Support Questions

Find answers, ask questions, and share your expertise

How to configure YARN to limit YARN applications' storage consumption

avatar
Contributor

Hello Team,

 

We had a situation where one application consumed over 1 TB of disk space which eventually flooded the disk space. We had to kill this application for freeing the space on this disk. Due to this not happening in the future, we want to limit the storage consumption of the YARN application. Could you please share how to configure this?

 

Best Regards

3 REPLIES 3

avatar
Rising Star

Does it happen to be a MapReduce job? After killing the job; did you clean up the disk space manually?

 

You can implement quotas to restrict disk space usage
https://www.linux.com/news/implementing-quotas-restrict-disk-space-usage/

avatar
Expert Contributor

Hi, this is most likely due to some long running jobs like Spark Streaming, which will continuously generate logs while they are running.

 

We need to modify the log level on the application side. Still, taking Spark Streaming as example, we can add rolling appender in the log4j.properties for the application, so the job will rotate the logs with limited size you set in the log4j file.

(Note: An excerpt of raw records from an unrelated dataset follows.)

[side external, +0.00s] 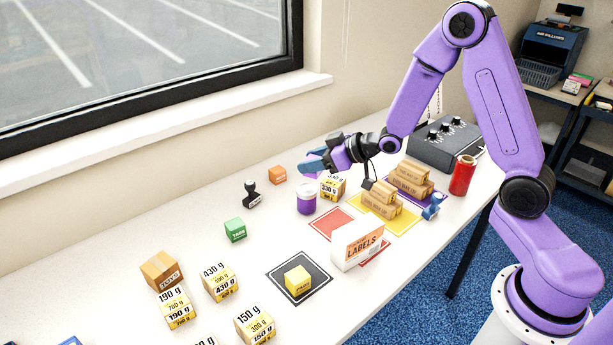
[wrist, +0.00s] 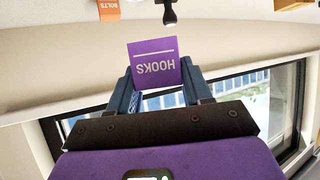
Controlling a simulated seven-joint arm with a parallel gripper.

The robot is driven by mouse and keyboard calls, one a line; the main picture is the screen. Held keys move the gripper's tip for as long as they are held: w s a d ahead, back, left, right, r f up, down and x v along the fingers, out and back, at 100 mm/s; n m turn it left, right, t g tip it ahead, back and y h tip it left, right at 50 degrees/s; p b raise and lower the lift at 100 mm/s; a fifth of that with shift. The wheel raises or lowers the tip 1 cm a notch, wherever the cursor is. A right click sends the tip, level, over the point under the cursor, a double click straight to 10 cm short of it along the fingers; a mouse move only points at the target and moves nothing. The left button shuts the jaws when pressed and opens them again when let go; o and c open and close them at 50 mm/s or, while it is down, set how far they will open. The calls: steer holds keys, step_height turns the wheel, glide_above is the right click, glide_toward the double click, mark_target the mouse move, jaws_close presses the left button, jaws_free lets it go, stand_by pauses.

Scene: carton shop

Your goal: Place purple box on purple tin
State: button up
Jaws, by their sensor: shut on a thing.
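My gripper (wrist: 158,78) is shut on a purple box (wrist: 153,62) marked HOOKS, which sits between its two blue fingers in the wrist view. The lettering is upside down there. In the side view my gripper (side external: 316,162) is above the table, over or close to the purple tin (side external: 307,202). The tin stands upright on the white table, with a pale top. I cannot make out the box clearly from the side. I cannot tell whether it is exactly over the tin. The tin is not visible in the wrist view.
An orange box (side external: 278,175) and a black stamp (side external: 251,193) stand left of the tin. A label-marked weight block (side external: 333,187) stands close on its right. A red mat (side external: 328,225), stacked cartons (side external: 383,203), a LABELS box (side external: 358,246) and a red can (side external: 463,176) lie further right.

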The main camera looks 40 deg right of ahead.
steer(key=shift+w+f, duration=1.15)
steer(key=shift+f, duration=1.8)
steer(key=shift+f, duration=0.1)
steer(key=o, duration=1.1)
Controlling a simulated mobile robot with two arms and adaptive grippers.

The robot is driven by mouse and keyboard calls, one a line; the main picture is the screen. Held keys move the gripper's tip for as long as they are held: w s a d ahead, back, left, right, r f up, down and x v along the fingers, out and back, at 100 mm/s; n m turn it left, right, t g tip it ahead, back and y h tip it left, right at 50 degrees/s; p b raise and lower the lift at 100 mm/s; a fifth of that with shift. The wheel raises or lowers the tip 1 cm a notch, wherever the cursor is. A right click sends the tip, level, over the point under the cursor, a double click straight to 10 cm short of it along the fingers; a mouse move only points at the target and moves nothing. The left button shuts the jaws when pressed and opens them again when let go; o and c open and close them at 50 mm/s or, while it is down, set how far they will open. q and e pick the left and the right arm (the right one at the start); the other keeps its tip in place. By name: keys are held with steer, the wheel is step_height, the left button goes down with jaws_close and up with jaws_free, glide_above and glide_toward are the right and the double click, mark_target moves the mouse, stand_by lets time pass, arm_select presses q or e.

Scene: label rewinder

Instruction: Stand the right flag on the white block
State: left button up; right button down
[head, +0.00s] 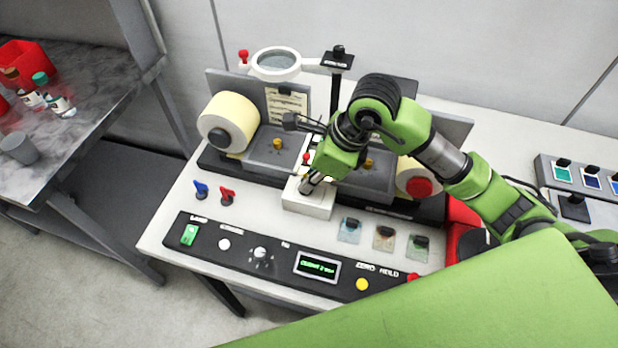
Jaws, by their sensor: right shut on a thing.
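My right gripper (312,186) reaches down from the right with its fingertips at the top of the white block (308,205). It is shut on a small thing, mostly hidden by the fingers, so I cannot tell whether it is the right flag. I cannot tell whether that thing touches the block. The block sits at the front middle of the machine, behind the control panel. A small blue piece (201,190) and a small red piece (227,195) with dark ends lie on the white table to the left. My left gripper is not in view.
The control panel (230,242) runs along the table's front. Three clear tinted plates with black knobs, one of them bluish (350,230), lie right of the block. A cream label roll (232,118) and a round magnifier (276,63) stand behind. Bare white table surrounds the blue and red pieces.

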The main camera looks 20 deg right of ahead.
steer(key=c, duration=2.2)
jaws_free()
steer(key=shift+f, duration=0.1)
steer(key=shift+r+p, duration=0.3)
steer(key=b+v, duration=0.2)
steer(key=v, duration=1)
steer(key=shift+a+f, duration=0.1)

For details steps please refer: 
https://my.cloudera.com/knowledge/Long-running-Spark-streaming-applications-s-YARN-container?id=9061...
https://my.cloudera.com/knowledge/Video-KB-How-to-configure-log4j-for-Spark-on-YARN-cluster?id=27120...

 

Regarding other types of jobs it's similar, we need to let application team tune the log level so they will not generate indefinite amount of logs.

avatar
Contributor

Hello @ywu Thank you for the links. This one helps. So, if I understand correctly, there is not much we can do to control the size of the logs from the YARN but from the application itself since the application log files will continue to grow until the disk gets filled and the NodeManager goes into the decommissioned state, is it right?